Senior Evelyn Coffin will have the opportunity to have one of her scripts, originally written for an independent study, produced and screened as a short film by the members of Film Club. Remaining untitled for the time being, the film is centered around the wife of a married couple being struck with early onset Alzheimer’s, as well as pregnancy.
Coffin got the idea for the film’s premises after observing her own grandmother who has Alzheimer’s, but didn’t want to reflect her exact experiences.
“It was inspired in part by my grandma who has Alzheimer’s, and every time I see her I’m just so interested in how her mind works,” she said. “She has a really hard time with names of people, so she’ll confuse her husband for her brother who died in World War II.”
When Coffin originally wrote the script, she tried to follow a set of censorship rules called the Hays Code, which was enforced in the 1930s but has since been lifted. The code outlines a variety of rules and limitations, such as not being able to say the word “pregnant” or show a pregnant woman, not allowing an on screen kiss to go longer than three seconds and not showing a woman’s body at a camera angle lower than 45 degrees.
Coffin mentioned that, while writing a script, dealing with pregnancy was difficult with these parameters, so she found ways to use her illness to work around the obstacle.
“It was a little bit easy because the character does have Alzheimer’s and she doesn’t always remember that she’s pregnant,” Coffin said. “So that’s both really sad and really convenient for the film. A lot of it is implications and the actors’ faces showing that tragedy.”
Senior Ben Heichman and senior Tom Grizzle, co-presidents of Film Club, were intrigued by the parameters placed with Hays Code, but felt that following it too closely in the actual production of the film would lead to some uncertainty and confusion. Heichman noted that he was interested in the different ways Coffin used creativity to talk about certain topics while following the code.
“We didn’t follow it strictly, but I think when you see the final product you’ll be able to tell that it came from that,” Grizzle said.
Both Heichman and Grizzle felt that Coffin’s script depicted a sense of loss in a way they had never seen in film before. After receiving four or five submissions, they considered Coffin’s to be the most feasible in terms of filming as well as the most original script.
“There’s loss but at the same time they’re both there,” Heichman said. “It’s not like there’s death at the center of it, but given the condition that they have to deal with, it’s a lot about gripping the loss.”
Grizzle mentioned that pre-production took up a large amount of the time, and that the actual production process started very recently. He and Heichman spent the past few weeks finding a cast, forming a production crew, editing the script, and finding equipment and a location for filming.
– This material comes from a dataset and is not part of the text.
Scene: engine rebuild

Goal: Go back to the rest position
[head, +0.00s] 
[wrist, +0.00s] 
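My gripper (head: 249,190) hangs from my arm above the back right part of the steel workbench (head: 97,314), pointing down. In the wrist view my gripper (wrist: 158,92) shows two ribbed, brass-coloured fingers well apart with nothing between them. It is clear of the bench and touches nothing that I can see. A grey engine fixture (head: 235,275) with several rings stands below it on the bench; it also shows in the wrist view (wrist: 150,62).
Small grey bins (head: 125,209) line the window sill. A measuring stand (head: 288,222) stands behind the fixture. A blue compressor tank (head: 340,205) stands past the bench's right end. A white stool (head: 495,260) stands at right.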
Before filming, the actors met with each other to rehearse lines, while the production team met to create an outline of the filming process. The production team currently consists of Grizzle and Heichman as well as junior Joe Connors who is the cinematographer and director of photography.
Connors described the filming and shooting process as one that doesn’t always consist of conscious thought. He generally works with the mood of the script and tries to convey the same mood through camera angles and colors. He first looks through the script for each scene, comes up with an image in his head and creates a storyboard before going into the filming process.
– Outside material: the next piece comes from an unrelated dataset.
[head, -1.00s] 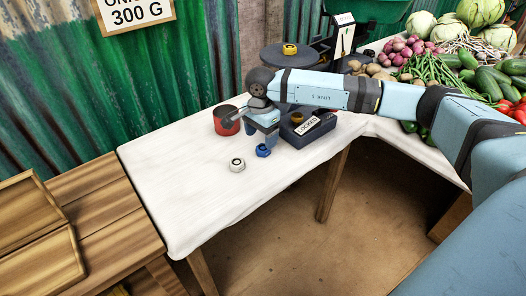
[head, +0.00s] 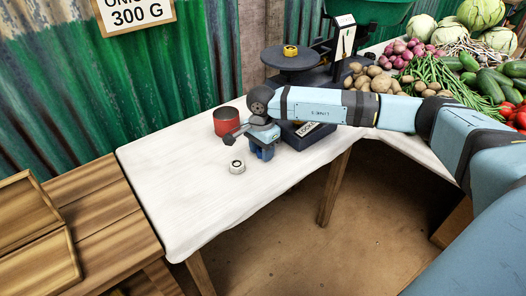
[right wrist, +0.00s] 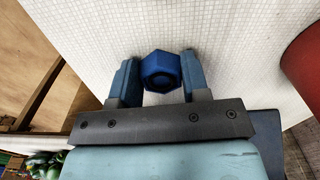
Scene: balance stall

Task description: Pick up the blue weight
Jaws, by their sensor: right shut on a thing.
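The blue weight (right wrist: 161,72) is a small hexagonal piece, seen between the two fingers in the right wrist view. My right gripper (right wrist: 159,75) is shut on it, one finger on each side. In the head view my right gripper (head: 262,151) is low over the white-covered table, and its fingers and wrist hide most of the blue weight. I cannot tell whether the weight still touches the cloth. My left gripper is not in view.
A white weight (head: 237,167) stands just left of the gripper. A red can (head: 227,121) stands behind it. The dark scale (head: 292,60) holds a yellow weight (head: 290,50) on its pan. The table's front left (head: 190,210) is clear; vegetables lie at right.
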“I think a lot of it is, you learn it and then it becomes kind of intuitive,” Connors said. “A lot of the questions that you’re asking just become sort of subconscious, figuring out what the mood of the scene is that you’re going for and how you can use the camera to achieve that.”
He mentioned that each scene takes about four hours to shoot, and then about two to three hours are spent editing. He uses that time to cut the scenes and put them together so that they are fluid, as well as working with colors to produce the image he pictures in his head.
“If you’re playing it back after recording it and it feels right, then it is right,” Connors said. “If something feels off, try to pick apart what is happening visually — what’s happening, why it’s happening and eventually something will jut out and you’ll know what to change.”
Heichman also noted the trial-and-error nature of producing a film, and feels that the end product could turn out to be completely different from anyone’s original vision.
“The saying is that you write a movie three times. Once when it’s written, once when you film it and then once when you edit it. So I don’t know how she feels about it. [Coffin] probably has an idea of it in her head and it’s not going to be that, it’s going to be more like our vision,” he said.
Grizzle feels that one of the biggest obstacles has been the amount of time required to produce the film, and considers the amount of work to be equivalent to taking another class. He also mentioned that he and Heichman worked on a film together during their freshman and sophomore years that didn’t turn out as they’d hoped. He hopes that this film provides just as much of a learning experience while also producing a product they can be proud of. Heichman feels that the motivation to create a film for no reason other than to create art is a large part of what makes it meaningful.
“I also think it’s cool that we’re not getting credit for it and nobody is getting paid for it,” Heichman said. “Nobody is getting anything out of it, but really this is just out of the love of the craft. That’s what makes me happy to do stuff like this is that it’s for the love of it.”
While there isn’t a set date or location for the screening of the film, Grizzle and Heichman hope to finish production with two weeks left in the term, and hold a screening after that.